::: Recorded data

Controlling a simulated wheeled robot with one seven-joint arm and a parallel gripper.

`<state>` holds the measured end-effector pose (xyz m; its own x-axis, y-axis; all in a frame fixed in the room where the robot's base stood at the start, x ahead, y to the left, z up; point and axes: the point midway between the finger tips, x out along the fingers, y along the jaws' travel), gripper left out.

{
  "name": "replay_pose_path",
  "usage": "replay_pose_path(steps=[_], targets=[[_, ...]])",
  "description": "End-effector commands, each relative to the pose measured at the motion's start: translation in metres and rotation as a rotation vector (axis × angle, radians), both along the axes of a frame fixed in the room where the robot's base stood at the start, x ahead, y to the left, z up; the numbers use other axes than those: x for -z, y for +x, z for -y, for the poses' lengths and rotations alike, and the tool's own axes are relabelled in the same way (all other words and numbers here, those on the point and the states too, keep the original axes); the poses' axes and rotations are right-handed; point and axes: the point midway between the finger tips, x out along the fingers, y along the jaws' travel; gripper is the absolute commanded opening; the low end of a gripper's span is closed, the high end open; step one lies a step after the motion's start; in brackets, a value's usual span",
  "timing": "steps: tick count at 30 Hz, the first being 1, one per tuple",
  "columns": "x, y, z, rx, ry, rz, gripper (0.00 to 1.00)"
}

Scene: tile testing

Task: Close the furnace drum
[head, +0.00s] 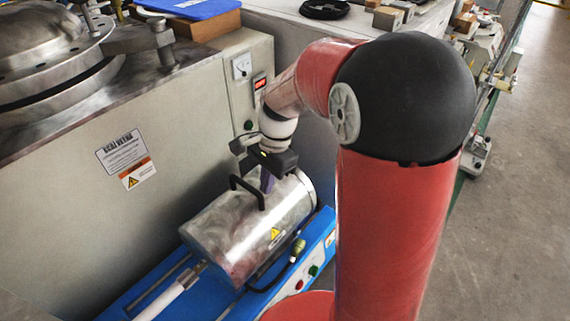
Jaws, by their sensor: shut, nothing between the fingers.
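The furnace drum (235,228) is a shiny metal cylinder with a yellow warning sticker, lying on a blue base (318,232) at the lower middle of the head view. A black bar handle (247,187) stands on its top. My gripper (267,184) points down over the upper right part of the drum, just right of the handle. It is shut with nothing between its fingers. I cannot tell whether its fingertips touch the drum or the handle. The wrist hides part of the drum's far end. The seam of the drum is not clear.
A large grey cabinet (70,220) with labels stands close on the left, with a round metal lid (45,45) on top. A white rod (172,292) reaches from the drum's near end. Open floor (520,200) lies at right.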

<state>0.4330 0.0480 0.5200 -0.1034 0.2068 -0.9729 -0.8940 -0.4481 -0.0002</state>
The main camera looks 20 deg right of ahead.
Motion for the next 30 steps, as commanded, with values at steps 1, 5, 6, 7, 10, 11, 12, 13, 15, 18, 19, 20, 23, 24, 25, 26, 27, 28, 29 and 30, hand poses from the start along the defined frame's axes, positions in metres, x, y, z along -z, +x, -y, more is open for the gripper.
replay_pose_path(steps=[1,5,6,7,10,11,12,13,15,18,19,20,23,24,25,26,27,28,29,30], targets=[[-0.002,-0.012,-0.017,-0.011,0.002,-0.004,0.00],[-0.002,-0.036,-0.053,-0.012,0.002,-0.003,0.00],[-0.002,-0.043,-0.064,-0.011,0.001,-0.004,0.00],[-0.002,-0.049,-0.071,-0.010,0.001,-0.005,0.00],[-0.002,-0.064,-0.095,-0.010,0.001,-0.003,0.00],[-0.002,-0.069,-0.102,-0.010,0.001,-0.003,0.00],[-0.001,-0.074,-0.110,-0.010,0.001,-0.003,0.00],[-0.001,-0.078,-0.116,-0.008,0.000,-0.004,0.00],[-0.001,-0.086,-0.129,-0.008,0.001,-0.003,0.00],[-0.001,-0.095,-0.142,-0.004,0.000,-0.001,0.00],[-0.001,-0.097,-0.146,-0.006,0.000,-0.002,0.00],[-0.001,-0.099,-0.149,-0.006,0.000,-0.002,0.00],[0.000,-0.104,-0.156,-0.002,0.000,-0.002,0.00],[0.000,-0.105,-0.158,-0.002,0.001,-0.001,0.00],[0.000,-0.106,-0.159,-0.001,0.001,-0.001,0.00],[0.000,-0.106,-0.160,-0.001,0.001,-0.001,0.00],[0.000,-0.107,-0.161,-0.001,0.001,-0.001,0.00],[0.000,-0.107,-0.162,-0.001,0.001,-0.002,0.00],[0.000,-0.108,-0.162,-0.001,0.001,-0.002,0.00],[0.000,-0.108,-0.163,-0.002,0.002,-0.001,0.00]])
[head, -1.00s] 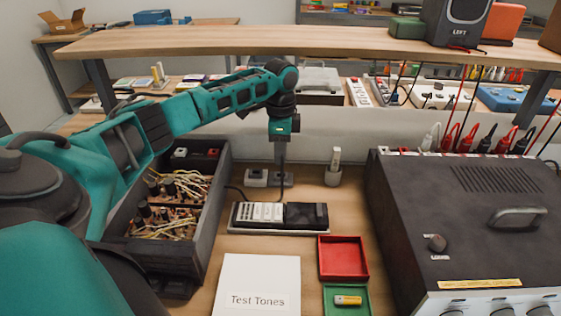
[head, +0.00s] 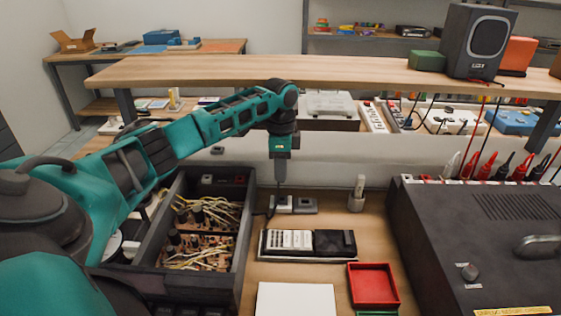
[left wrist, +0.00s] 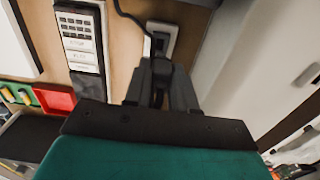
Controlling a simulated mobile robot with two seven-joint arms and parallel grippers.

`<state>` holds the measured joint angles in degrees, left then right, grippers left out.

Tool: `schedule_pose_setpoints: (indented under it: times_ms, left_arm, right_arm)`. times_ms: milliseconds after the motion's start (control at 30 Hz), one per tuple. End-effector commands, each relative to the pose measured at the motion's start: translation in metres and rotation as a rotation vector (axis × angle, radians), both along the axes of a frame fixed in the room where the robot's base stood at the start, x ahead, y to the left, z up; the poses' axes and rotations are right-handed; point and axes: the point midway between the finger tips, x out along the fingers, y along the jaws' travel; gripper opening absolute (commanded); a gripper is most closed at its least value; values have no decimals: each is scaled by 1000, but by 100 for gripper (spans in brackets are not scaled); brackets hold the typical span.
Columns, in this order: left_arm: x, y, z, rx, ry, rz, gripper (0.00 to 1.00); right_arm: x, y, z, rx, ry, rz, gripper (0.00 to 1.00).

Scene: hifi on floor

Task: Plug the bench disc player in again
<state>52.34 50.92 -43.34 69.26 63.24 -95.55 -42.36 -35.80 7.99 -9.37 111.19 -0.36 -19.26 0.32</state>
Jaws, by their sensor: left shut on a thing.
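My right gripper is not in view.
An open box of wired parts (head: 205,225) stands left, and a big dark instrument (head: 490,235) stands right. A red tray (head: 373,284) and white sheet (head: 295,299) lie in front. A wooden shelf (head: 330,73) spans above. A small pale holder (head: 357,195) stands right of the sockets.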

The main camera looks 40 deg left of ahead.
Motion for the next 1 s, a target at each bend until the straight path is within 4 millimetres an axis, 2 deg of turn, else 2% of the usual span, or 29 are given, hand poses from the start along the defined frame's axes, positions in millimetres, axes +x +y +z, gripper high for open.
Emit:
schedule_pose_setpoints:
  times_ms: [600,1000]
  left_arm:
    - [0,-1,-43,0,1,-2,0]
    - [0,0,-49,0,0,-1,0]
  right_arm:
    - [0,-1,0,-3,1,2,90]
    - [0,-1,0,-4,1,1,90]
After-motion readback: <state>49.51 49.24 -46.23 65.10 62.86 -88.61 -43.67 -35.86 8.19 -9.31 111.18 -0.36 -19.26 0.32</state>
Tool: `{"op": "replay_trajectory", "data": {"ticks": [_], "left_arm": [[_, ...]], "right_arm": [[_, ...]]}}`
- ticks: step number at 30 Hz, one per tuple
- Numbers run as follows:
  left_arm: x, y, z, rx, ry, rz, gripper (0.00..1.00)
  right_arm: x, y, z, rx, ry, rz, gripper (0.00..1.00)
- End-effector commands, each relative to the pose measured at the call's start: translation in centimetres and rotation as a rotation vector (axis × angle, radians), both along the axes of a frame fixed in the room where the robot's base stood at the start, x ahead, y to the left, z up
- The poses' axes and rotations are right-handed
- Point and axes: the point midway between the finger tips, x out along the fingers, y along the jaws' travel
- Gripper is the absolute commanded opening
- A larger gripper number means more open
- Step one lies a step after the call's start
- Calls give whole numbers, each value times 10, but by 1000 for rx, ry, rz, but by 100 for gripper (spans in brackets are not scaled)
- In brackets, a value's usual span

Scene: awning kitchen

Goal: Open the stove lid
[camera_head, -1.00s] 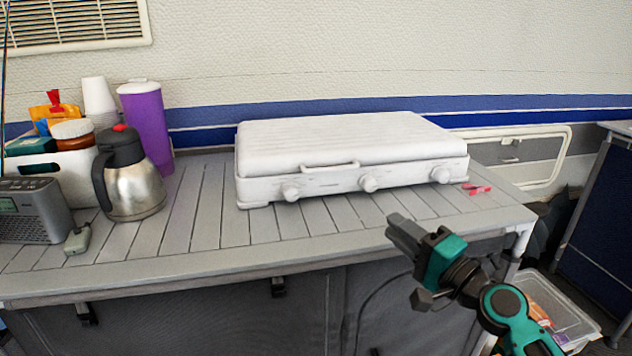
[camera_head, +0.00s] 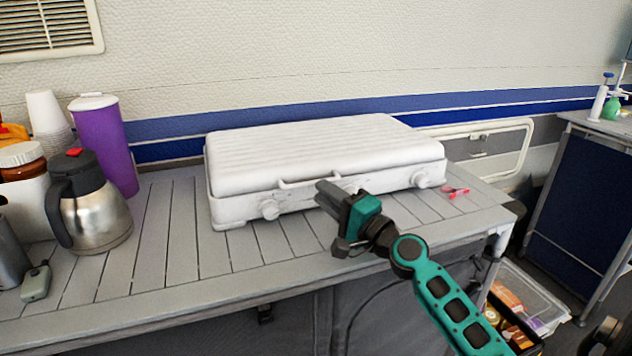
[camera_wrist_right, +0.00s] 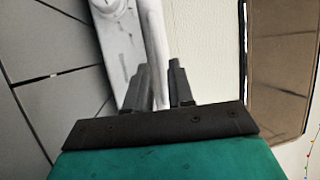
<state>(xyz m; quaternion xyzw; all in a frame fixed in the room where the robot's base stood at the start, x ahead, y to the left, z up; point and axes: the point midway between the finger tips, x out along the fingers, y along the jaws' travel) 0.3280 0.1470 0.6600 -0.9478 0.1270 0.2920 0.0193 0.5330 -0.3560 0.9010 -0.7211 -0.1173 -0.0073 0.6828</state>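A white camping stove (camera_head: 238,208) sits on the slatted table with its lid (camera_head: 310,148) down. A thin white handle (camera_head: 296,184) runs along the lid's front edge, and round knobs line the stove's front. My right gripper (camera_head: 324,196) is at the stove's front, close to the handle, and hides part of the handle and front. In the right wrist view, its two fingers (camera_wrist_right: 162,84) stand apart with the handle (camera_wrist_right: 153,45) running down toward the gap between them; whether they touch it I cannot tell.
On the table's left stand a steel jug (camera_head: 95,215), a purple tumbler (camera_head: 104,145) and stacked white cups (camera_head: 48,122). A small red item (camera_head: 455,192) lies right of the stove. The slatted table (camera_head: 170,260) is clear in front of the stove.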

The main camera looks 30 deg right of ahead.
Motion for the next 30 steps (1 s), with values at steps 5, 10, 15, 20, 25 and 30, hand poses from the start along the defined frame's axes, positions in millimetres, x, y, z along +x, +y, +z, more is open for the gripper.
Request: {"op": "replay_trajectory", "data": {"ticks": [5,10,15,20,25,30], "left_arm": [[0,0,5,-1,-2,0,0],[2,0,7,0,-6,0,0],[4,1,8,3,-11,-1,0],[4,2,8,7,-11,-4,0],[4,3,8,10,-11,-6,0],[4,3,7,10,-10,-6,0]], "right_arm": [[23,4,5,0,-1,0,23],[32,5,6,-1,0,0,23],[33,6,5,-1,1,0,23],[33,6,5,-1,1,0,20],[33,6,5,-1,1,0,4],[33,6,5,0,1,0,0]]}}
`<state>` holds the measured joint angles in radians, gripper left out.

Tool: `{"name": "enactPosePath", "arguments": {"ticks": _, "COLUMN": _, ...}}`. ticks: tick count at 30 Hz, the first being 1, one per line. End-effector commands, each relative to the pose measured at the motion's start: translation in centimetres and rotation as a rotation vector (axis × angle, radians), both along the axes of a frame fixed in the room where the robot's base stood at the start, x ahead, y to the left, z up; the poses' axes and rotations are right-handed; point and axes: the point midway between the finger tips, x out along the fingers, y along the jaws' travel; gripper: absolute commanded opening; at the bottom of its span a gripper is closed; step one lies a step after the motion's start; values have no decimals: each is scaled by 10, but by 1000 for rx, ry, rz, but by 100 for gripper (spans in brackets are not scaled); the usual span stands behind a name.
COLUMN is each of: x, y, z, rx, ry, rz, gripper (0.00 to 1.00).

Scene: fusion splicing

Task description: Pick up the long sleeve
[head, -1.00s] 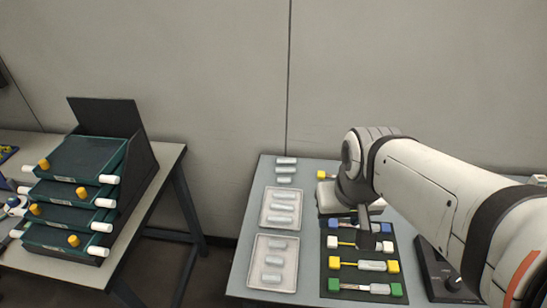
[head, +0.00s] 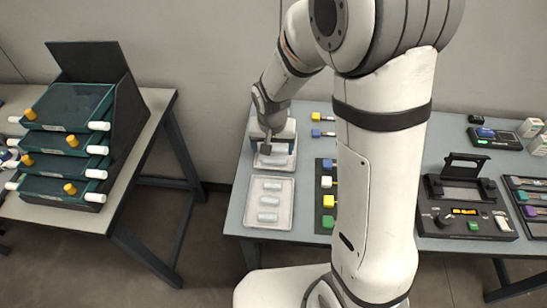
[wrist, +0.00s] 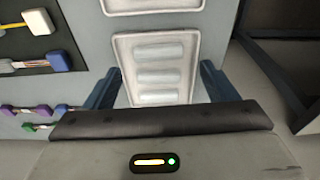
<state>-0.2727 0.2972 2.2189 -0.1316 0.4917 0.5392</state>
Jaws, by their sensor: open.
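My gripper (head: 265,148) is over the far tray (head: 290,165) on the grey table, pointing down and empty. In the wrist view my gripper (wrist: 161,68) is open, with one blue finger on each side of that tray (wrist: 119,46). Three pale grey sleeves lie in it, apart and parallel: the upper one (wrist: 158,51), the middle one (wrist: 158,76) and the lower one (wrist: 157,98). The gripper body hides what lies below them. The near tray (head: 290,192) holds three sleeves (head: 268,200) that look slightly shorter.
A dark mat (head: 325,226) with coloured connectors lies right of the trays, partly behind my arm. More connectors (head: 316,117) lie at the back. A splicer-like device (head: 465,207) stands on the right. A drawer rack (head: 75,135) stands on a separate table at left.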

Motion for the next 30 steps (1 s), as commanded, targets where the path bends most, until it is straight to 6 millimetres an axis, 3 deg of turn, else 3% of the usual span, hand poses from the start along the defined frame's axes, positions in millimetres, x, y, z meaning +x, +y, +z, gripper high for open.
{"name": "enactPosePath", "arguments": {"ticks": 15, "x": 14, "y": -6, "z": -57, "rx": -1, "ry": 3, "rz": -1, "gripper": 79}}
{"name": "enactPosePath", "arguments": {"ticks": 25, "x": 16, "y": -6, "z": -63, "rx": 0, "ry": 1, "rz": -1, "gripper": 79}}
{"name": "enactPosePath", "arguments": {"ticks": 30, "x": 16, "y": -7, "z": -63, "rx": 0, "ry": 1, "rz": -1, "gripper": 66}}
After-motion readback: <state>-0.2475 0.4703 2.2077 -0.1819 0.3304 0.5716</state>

::::::

_Written instruction_
Make an exact copy of the lines from the one containing "Goal: Open the stove lid" to the one containing "[camera_wrist_right, +0.00s]", keeping both and leaving out every picture.

_Response below_
Goal: Open the stove lid
[camera_head, -1.00s] 
[camera_head, +0.00s] 
[camera_wrist_right, +0.00s] 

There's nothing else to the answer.